In the Christian Scriptures we see a Jesus who walks in a human body. Who gets his hands dirty healing people, who provides for their physical needs. Jesus’ body is resurrected with scars and his body is still considered complete and perfect.
And even Paul; Paul who seems uncomfortable with bodies and sex calls our bodies a temple. By calling them a temple he is asking us to treat our bodies with care. To worship with our bodies, but also in our bodies. To consider our bodies as holy and good.
That is a hell of a different message than the one I got growing up!
It totally changes the way we relate to our bodies. Instead of seeing them as outside of us (we have a body.) we start to see ourselves as integrated with our bodies. We are spiritual beings in bodies. Our bodies and our spirits are joined. Which means every time we use our bodies we are engaging in spiritual acts.
Changing the way you think about our body means you can build a life giving relationship with your body. You can overcome the messages in your head.
While we can’t escape the culture we live in, while we will still hear transphobic messages and while some will try to bend us into purity culture, that doesn’t mean that we have to internalize those messages or believe them about ourselves. We can begin to rewrite the messages that we’ve been given into ones that are healthy and life-giving for us.

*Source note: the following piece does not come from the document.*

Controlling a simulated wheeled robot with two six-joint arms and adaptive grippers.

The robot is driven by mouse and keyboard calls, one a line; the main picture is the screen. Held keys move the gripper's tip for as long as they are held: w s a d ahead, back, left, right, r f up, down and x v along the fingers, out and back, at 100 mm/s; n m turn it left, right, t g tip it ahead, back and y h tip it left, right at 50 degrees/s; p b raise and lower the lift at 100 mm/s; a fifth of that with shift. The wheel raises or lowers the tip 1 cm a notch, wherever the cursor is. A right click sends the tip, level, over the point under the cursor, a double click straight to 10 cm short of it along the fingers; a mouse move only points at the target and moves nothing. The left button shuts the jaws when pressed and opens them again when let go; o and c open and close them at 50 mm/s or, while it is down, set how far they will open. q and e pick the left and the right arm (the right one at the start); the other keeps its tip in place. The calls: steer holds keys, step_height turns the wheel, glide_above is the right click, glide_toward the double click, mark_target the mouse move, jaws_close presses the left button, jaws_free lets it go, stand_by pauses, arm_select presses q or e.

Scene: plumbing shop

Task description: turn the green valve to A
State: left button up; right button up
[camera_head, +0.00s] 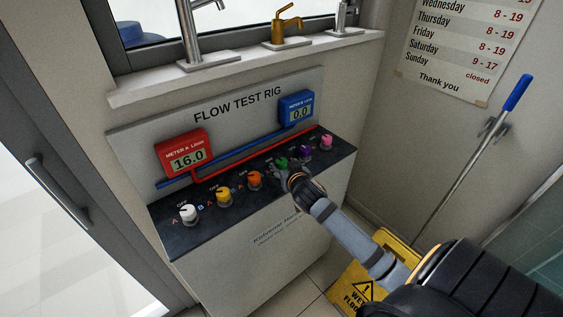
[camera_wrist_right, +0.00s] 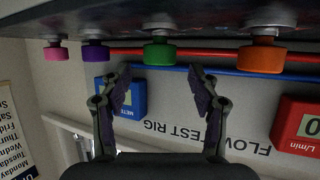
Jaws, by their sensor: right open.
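The green valve (camera_head: 281,162) is a round knob on the dark sloping panel of the flow test rig. My right gripper (camera_head: 284,176) is right at it in the head view and hides part of it and its labels. In the right wrist view, which is upside down, the green valve (camera_wrist_right: 160,53) lies just beyond and between the spread fingertips of my right gripper (camera_wrist_right: 160,74). The fingers are open, with nothing between them. The red meter A (camera_head: 184,153) reads 16.0 and the blue meter B (camera_head: 297,108) reads 0.0. My left gripper is not in view.
On the panel, white (camera_head: 188,213), yellow (camera_head: 223,195) and orange (camera_head: 254,178) knobs sit left of the green one, purple (camera_head: 305,152) and pink (camera_head: 326,141) right. A yellow wet-floor sign (camera_head: 362,290) stands below my right arm. A blue-handled pole (camera_head: 478,140) leans at the right wall.

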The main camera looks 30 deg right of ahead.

First we identify where the messages we’ve internalized come from.
Every time they come into our mind we name them for what they are: Something someone else told us. Name what the message is and who it came from.
Next we start to replace those old messages with new messages.
We reclaim the messages in our head with something new.
Finally we begin to walk in our new truth.
For example: I look in the mirror and I think “My trans body is unattractive.” I stop. I name that message as negative and that it came from my ex. Then I reclaim that message with this one: “Your body is loved and lovely.” If I interrupt those patterns enough times, then eventually the positive messages will come more often then the negative ones and I’ll start to think in a different way.
Every time we think something negative we name that that’s what’s happening, we name where it came from, then we reclaim it with a new message, and then we walk in our new truth.
Let’s dream for just a minute, shall we?
I want you to think for a moment:
- Imagine what it would feel like to move past purity culture and transphobia.
- Imagine what it would feel like to think about your body with positive and loving messages.
- Imagine what it would feel like to love and luxuriate in your body. Can you imagine that?
- Can you feel it, even just a glimpse of it? What’s it like? Do you feel more ease in your shoulders? Does your jaw unclench?
More ease in our bodies means more ease with other’s in their bodies.
This is the first step in moving past shame and being able to connect with others, not just sexually, but in all intimate ways.
This is the future we are building in this moment of moving past shame and toward wholeness. Past negativity and into health. Past isolation and into connection.
Your body is a temple.
You are very good.
The Divine has created you in their image.
What a powerful, life giving message. Hold on to it. Embrace it. Believe it.